### EXERCISE DESCRIPTION
Copy all lines in which the word "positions" can be found.

(Robot episode data)
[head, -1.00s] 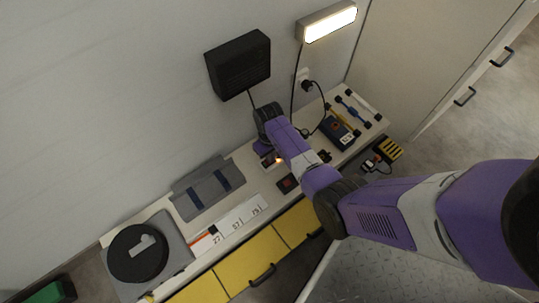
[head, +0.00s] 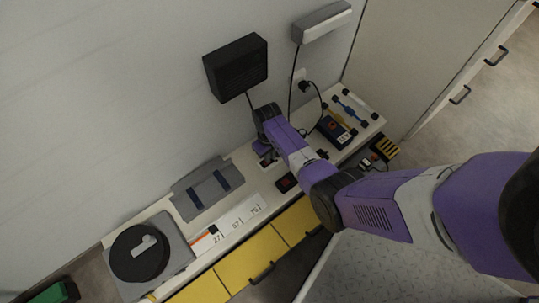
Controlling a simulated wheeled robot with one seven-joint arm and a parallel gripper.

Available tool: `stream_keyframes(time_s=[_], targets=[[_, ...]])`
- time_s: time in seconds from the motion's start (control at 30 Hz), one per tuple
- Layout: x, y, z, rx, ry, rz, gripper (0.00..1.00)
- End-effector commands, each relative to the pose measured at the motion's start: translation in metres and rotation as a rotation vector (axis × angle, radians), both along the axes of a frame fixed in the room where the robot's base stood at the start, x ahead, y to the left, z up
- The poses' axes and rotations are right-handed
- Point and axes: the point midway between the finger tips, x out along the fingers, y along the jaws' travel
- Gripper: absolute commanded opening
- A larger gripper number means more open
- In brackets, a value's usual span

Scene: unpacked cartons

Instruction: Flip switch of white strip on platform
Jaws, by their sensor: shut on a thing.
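A small part of what looks like the white strip (head: 266,161) shows on the long pale platform (head: 160,212). Most of it is hidden under my arm and hand. My gripper (head: 268,155) points down at it from above, shut, its fingertips small and partly covered. The contact with the switch cannot be made out. No orange glow shows beside my gripper now. The wall lamp (head: 322,24) at the top is dark, and its cord runs down toward the platform.
A black wall box (head: 236,68) hangs close behind my arm. A black turntable (head: 139,253), a grey folded case (head: 207,189), number cards (head: 236,226) and a dark blue device (head: 335,132) lie along the platform. Yellow drawers (head: 245,264) are below.

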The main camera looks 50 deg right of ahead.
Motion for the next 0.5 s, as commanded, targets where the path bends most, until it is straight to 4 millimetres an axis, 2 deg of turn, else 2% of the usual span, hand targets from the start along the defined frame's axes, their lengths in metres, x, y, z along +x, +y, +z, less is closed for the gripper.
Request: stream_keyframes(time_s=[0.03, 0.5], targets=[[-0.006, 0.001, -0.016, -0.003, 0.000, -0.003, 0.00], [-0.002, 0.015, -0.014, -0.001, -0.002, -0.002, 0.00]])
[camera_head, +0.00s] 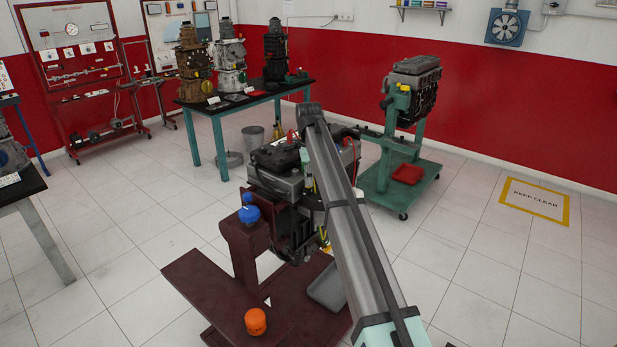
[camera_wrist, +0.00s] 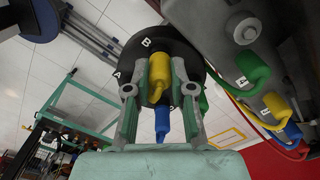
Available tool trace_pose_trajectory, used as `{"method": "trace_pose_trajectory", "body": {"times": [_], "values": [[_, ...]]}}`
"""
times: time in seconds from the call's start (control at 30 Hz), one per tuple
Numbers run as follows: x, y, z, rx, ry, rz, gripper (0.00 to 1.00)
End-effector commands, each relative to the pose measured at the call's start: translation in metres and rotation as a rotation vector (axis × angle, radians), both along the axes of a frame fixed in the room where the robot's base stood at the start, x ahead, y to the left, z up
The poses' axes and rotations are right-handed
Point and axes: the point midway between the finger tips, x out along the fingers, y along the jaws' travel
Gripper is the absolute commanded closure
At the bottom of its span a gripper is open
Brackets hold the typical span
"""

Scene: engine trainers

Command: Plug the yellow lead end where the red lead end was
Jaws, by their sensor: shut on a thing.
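In the wrist view my gripper (camera_wrist: 159,89) is shut on the yellow lead end (camera_wrist: 160,68), with one finger on each side. The yellow lead end is in front of the round black cap (camera_wrist: 136,52), near the letter B; I cannot tell whether it is seated. A blue lead end (camera_wrist: 162,122) is at the cap below it, and a green one (camera_wrist: 203,101) shows partly behind the right finger. The letter A is at the cap's left. My arm hides the gripper there.
In the wrist view green (camera_wrist: 257,76), yellow (camera_wrist: 238,102) and blue (camera_wrist: 291,133) leads curve close to the right finger, beside the engine body (camera_wrist: 225,30). The engine sits on a maroon stand (camera_head: 205,283). Another engine (camera_head: 412,88) stands behind on a green stand (camera_head: 377,185).

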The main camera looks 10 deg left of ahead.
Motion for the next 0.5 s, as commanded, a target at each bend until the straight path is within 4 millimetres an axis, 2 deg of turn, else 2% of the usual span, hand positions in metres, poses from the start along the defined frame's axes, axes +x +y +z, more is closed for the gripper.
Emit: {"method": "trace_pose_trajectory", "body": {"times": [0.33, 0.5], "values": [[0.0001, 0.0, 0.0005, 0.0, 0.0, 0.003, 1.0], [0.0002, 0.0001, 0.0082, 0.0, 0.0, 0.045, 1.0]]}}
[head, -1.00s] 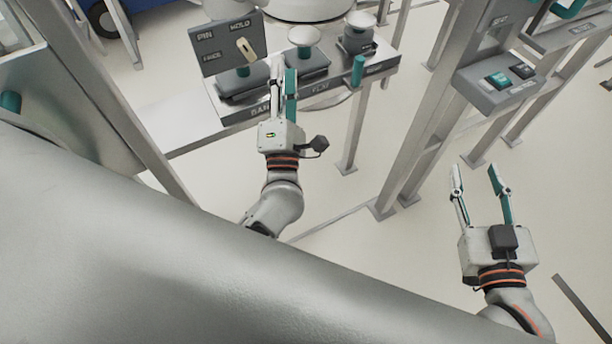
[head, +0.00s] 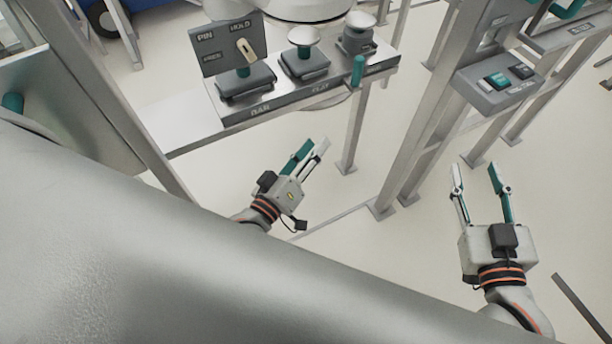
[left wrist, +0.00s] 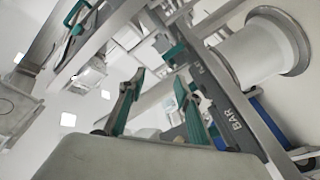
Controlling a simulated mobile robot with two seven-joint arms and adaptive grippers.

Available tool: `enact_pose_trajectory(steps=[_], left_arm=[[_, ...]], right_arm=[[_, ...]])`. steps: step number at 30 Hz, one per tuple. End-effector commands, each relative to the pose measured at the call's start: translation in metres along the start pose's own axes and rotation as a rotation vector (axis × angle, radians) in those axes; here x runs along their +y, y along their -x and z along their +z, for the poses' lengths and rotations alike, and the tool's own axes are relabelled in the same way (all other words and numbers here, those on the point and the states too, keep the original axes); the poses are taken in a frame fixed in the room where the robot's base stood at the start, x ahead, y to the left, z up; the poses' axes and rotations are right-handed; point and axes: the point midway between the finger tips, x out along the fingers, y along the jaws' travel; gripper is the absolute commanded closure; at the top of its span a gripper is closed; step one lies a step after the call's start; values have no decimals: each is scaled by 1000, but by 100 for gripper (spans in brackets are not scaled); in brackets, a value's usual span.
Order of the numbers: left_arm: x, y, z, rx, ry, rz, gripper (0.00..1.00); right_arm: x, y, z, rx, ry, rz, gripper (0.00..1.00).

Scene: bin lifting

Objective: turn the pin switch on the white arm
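The pin switch is a cream knob (head: 246,50) on a dark grey plate (head: 222,58). The plate reads PIN at upper left, HOLD at upper right and a smaller, blurred word at lower left. The knob lies slanted, its upper end leaning left. Part of a white rounded body (head: 312,8), maybe the white arm, shows behind at the top edge. My left gripper (head: 314,146) is empty, below and right of the plate and well apart from it. Its fingers stand apart in the left wrist view (left wrist: 158,76). My right gripper (head: 474,176) is open and empty at lower right.
A metal shelf (head: 262,112) below the plate carries several plunger-like controls, including one with a white knob (head: 304,37). A teal handle (head: 357,71) hangs at its front edge. A button box (head: 497,84) and metal posts (head: 410,140) stand to the right.

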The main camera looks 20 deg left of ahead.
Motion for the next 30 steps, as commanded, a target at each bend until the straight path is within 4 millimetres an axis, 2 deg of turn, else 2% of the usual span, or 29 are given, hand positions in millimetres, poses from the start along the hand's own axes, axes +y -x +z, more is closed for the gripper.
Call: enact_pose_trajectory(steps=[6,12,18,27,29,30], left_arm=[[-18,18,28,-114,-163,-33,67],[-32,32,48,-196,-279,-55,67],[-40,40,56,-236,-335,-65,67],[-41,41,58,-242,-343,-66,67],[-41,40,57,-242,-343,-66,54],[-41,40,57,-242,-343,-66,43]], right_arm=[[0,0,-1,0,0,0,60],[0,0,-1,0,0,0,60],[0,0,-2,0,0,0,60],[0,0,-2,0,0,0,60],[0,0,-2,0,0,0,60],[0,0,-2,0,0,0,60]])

### ANSWER
Motion for the next 0.5 s, as commanded, a target at each bend until the straight path is within 4 millimetres an axis, 2 deg of turn, else 2% of the usual span, hand positions in metres, poses from the start along the defined frame's axes, axes +x +y +z, more is closed for the gripper.
Motion for the next 30 steps, as commanded, a target at each bend until the straight path is within 4 millimetres an axis, 2 deg of turn, else 2% of the usual span, or 29 are given, hand positions in millimetres, poses from the start along the hand's own axes, axes +y -x +z, more is closed for the gripper.

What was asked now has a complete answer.